Roger,

I wish to clarify what I believe our positions to be. Your position is
that Richard Feynman claims that no one understands quantum mechanics
and that you believe him. I am claiming that misunderstanding photons
has its origins in demanding that photons be greek waves or particles
and that this perspective is reminiscent of the classical problems of
compass and straight-edge geometry.

you write:
"...and that led to philosophers proclaiming that everything is
uncertain. But there are no bad faith actors there, it's just typical
science journalism, trolling for the juiciest clickbait."

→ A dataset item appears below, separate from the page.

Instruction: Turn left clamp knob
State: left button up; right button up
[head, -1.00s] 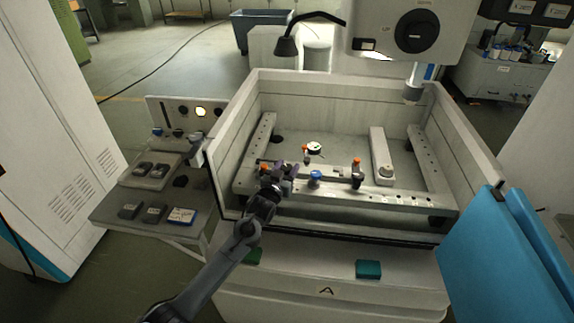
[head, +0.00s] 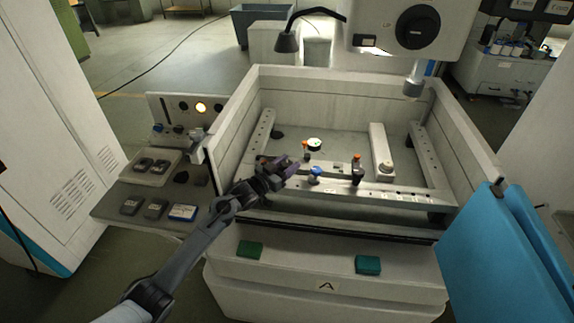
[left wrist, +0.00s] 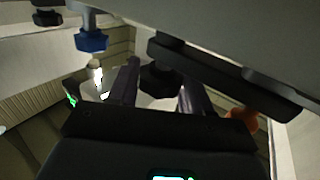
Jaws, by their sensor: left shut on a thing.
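My left gripper (head: 288,168) reaches in from the left over the front rail (head: 395,195) of the machine's tank. In the left wrist view its two fingers (left wrist: 158,92) stand on either side of a dark clamp knob (left wrist: 160,80), and it is shut on that knob. The knob sits under a dark clamp bar (left wrist: 225,82). In the head view the gripper hides this knob. A blue knob (head: 315,174) stands just right of the gripper; a blue knob also shows in the left wrist view (left wrist: 92,40). My right gripper is not in view.
A dark clamp with an orange top (head: 357,165) stands further right on the rail. A small round white part (head: 314,144) is behind the gripper. Tank walls (head: 345,90) surround the area.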

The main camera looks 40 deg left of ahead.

Our discussion arose in the context of 'quantum woo', advocates and
discontents. From my perspective, it is an instance of bad faith
when 'philosophers' claim that *the uncertainty of everything* is
justified by Heisenberg. Additionally, it is an instance of bad faith
when 'journalists' unfaithfully invoke Heisenberg so as to produce
clickbait. I gather from your comment that with more discussion you
perhaps may agree, to some extent?

In one sense, I interpret Bethe as speaking about the lack of
uncertainty associated with macroscopic events as a rebuttal to the
flights of fancy, the 'quantum woo' espoused by first-year physics
students. However, further analysis of my interpretation perhaps cannot
be certain. In another sense, and intended with less cheek, I interpret
Bethe as highlighting the fact that the point metaphor diverges for the
very small. Heisenberg uncertainty is a claim about how well we can
approximate an object of inquiry with a particle, ie. treat the object
as a dynamical Euclidean point. We can treat a pea or the moon
accurately in this way, but we cannot treat an electron accurately in
this way.

you write:
1) "I especially liked the derivation of the uncertainty principle
through the limitations on representing a free particle with a Fourier
series"

2) "He then goes on to say that the thing which _is_ completely
uncertain is the orbit of the electron in an atom."

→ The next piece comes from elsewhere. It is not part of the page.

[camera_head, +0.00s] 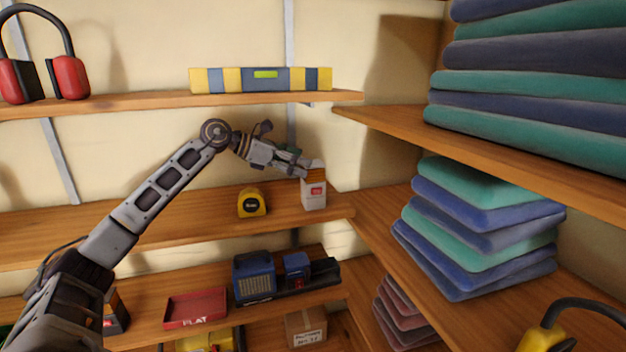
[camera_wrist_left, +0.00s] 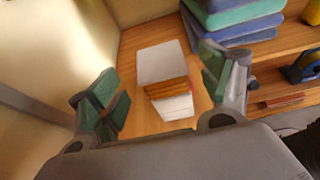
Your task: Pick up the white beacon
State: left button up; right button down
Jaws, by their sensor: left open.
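The white beacon (camera_head: 314,195), a white block with an orange band, stands upright on the middle shelf near its right end. In the left wrist view the beacon (camera_wrist_left: 162,64) shows a white top, orange layers and a white lower part. My left gripper (camera_head: 302,168) is open at the beacon's upper part. In the left wrist view its green-padded fingers (camera_wrist_left: 163,85) are spread to either side of the beacon, with gaps visible on both sides. I cannot tell how deep the beacon sits between them. My right gripper is not in view.
A yellow tape measure (camera_head: 252,203) stands left of the beacon on the same shelf. A yellow-and-blue level (camera_head: 262,79) lies on the shelf above. Folded cloths (camera_head: 480,228) are stacked on the right shelf. A red tray (camera_head: 195,307) and blue devices (camera_head: 255,278) sit below.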

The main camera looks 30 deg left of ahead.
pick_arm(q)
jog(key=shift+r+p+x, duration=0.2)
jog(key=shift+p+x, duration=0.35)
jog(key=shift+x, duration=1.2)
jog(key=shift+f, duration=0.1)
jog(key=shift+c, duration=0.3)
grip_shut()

Bethe speaks to your first point by saying that "this is the best we can
do with bell-shaped curves". In doing so, he is referring to a toolset
and it is only within the scope of a given toolset that the meaning of
uncertainty is defined. Crudely, I interpret the work done by the mixed
efforts of topos theorists and theoretical physicists to be an effort to
flesh out better matching objects, objects which are more like electrons
than Euclid's points are to being like electrons[⏁]. Speaking to your
second point, my hope is that as such a program continues, we will one
day have a metaphor for quantum things that we find as satisfactory as
points are for macroscopic things[⏄].

I suggest that my arrogance in this matter is not the claim that someone
understands quantum mechanics in some universally acceptable way. My
arrogant assertion is that forcing a known-to-be incongruous model is
the wellspring of a perceived paradox and an unjustly disproportionate
production of 'quantum woo'.

Jon

[⏁] It is here that I think we may be seeing a kind of reversal. The
'softer' sciences have had to deal with difficult to describe phenomena
for their entire history, dealing with the fact that their objects of
inquiry are complex and not simply described by points. Maybe what we
are seeing in the efforts to revisit the logical foundations of physical
theory can be interpreted as *soft science envy*.

[⏄] Charles Dodgson once wrote, "How is a raven like a writing desk"?
Sometimes I feel that mathematicians love riddles. One will state the
axioms for a group and another will go off running to find an example
of some object which satisfies those axioms. In QM it seems to me that
phenomena is measured and relationships between these measurements are
stated. Now we go off running to find objects which answer the riddle.